Le suivi du haut du spectre des individus fichés par la DGSI est efficace. Pour le milieu et le bas du spectre, c’est plus délicat.

L’auteur de l’attentat était fiché S et inscrit au FSPRT, le fichier des signalements pour radicalisation à caractère terroriste, et des signaux faibles de radicalisation avaient été détectés depuis 2015, ce qui pose la question des moyens de l’État pour suivre efficacement de tels profils. Le suivi du haut du spectre des individus fichés (environ 4 000 individus considérés comme dangereux) par la DGSI est efficace, il permet de déjouer régulièrement des attentats. En revanche, celui des individus du milieu et surtout du bas du spectre, sur lesquels n’existent que des signalements sans indices précis est plus délicat et nécessiterait des moyens humains dont ne disposent pas les services à l’heure actuelle. C’est dans ce domaine que le rôle des maires pourrait être accru pour devenir des acteurs à part entière de la prévention de la radicalisation. La circulaire dite «Castaner» du 13 novembre 2018 relative à la mise en œuvre d’un dialogue renforcé entre l’État et les maires dans le domaine de la prévention de la radicalisation violente est un premier pas. Elle doit se traduire rapidement par un véritable échange d’informations sur l’état de la menace et des profils sensibles et, à terme, ouvrir la voie, à un renforcement du rôle des maires qui pourraient notamment, en accord avec l’État, activer les nombreux capteurs locaux à leur disposition pour assurer une veille sur les individus du bas du spectre présents sur le territoire de leur commune. Ce mouvement devra s’accompagner d’une réforme des compétences des polices municipales, afin qu’elles puissent constituer une force supplétive efficace, capable de renforcer les capacités de l’État en matière de suivi des individus signalés.

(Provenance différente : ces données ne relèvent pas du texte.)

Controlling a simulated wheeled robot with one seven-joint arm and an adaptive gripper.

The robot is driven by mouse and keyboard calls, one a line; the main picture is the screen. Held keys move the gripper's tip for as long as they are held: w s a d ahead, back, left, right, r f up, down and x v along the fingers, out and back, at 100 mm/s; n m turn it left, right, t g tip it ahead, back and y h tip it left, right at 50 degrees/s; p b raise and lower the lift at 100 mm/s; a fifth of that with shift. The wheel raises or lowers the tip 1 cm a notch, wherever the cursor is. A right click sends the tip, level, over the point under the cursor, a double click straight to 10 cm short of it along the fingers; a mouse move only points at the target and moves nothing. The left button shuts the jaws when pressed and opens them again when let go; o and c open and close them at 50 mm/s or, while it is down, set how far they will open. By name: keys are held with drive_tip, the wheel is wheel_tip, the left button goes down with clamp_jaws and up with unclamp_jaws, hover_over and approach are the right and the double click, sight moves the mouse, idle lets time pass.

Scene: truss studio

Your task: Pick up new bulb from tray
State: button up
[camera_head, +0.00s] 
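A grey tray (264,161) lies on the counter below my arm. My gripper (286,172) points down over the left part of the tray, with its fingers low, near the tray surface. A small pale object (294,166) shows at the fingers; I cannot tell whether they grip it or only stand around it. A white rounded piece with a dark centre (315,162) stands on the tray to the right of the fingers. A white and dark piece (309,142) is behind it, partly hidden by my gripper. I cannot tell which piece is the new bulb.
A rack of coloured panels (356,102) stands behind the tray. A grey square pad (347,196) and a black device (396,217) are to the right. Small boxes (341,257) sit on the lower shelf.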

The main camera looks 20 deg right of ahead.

Le terrorisme était de moins en moins présent dans le débat public, pensez-vous qu’il ait pu y avoir un épuisement ou un manque de vigilance des forces de l’ordre?

Si la prégnance du terrorisme dans le débat public est effectivement moindre cette année, cela ne signifie pas pour autant que les services de renseignement ont relâché leurs efforts. L’engagement de ces services ne se mesure pas à l’aune des attentats qui se produisent mais à l’aune de ceux qu’ils empêchent. Au moins 7 projets d’attentats djihadistes ont été déjoués par leur action cette année et 20 en 2017, sans compter les projets déjoués dans des pays voisins grâce à la collaboration de nos services. Cela montre bien que les autorités restent mobilisées et en alerte permanente bien que tous les projets ne parviennent pas à être mis en échec.

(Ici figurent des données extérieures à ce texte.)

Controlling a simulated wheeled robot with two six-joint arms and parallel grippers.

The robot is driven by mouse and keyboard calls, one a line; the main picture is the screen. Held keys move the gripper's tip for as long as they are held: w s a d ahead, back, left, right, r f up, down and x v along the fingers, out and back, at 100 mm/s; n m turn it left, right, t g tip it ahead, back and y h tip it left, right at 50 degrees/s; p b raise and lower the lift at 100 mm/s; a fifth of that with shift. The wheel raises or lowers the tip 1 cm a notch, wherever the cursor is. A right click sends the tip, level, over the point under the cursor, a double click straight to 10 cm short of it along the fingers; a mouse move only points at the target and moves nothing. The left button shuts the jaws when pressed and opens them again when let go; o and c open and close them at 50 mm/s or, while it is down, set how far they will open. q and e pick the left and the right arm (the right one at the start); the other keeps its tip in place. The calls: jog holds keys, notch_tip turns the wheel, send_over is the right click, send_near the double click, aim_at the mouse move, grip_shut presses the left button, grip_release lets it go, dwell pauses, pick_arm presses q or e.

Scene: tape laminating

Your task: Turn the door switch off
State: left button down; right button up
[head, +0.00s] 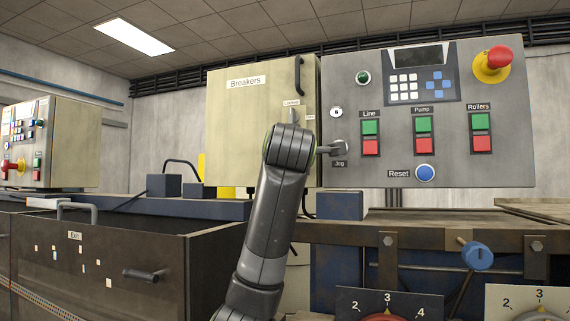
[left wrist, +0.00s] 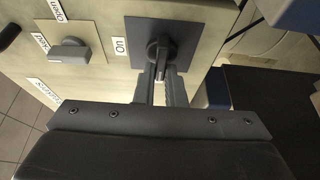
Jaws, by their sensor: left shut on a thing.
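The door switch is a black rotary knob (left wrist: 158,50) on a dark square plate (left wrist: 190,30) in the left wrist view. An "On" label (left wrist: 120,47) is at the plate's left edge. The knob's grip runs up and down in this view, with a pale mark near its lower end, not pointing at "On". My left gripper (left wrist: 161,76) is shut on the lower part of the knob's grip. In the head view my left arm hides the switch and gripper in front of the breaker cabinet (head: 235,130). My right gripper is not in view.
A grey latch knob (left wrist: 68,50) sits beside the switch plate in the wrist view. The control panel (head: 440,160) with Line, Pump and Rollers buttons and a red emergency button (head: 498,57) stands close to the right of my left arm. A dark bin (head: 110,260) labelled Exit is at the left.

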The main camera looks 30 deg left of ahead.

Alors que Daech est en passe d’être rayé de la carte, la menace terroriste en France est-elle toujours la même depuis les attentats de 2015?

Les pertes territoriales et humaines avec le dronage des cadres de l’organisation, notamment les membres francophones des opérations extérieurs de l’EI, responsables des attentats en Europe, ont effectivement entravé ses capacités opérationnelles. Cependant, malgré ces revers, un attentat de grande ampleur, un attentat complexe, n’est pas à exclure pour les années à venir.

Bien qu’amoindri, Daech conserve une capacité d’action et une détermination à frapper hors de ses frontières.

En effet, le groupe conserve une capacité d’action et une détermination à frapper hors de ses frontières. Il n’est qu’à voir les projets de cette nature à l’étranger, notamment un projet d’attentat à la ricine déjoué en Allemagne en juin dernier. Parallèlement, les soutiens de l’EI en France qui n’ont jamais rejoint la Syrie permettent au groupe de pallier ses difficultés en Syrie et en Irak en prolongeant sa capacité d’inspiration. Par rapport en 2015, on observe donc une menace dirigée ou projetée de moindre ampleur, mais toujours latente, couplée à des projets fomentés par des sympathisants du groupe. Nous avons donc, comme en 2015, un chevauchement de ces deux types de menace, avec une capacité de projection de l’EI, certes amoindrie, mais pas anéantie. À cela s’ajoute le fait que les affiliés de l’organisation en Libye ou en Afghanistan développent des capacités de projection opérationnelle, comme l’ont montré plusieurs attentats ou projets d’attentats conçus depuis ces zones et visant l’Europe ou les États-Unis depuis 2016.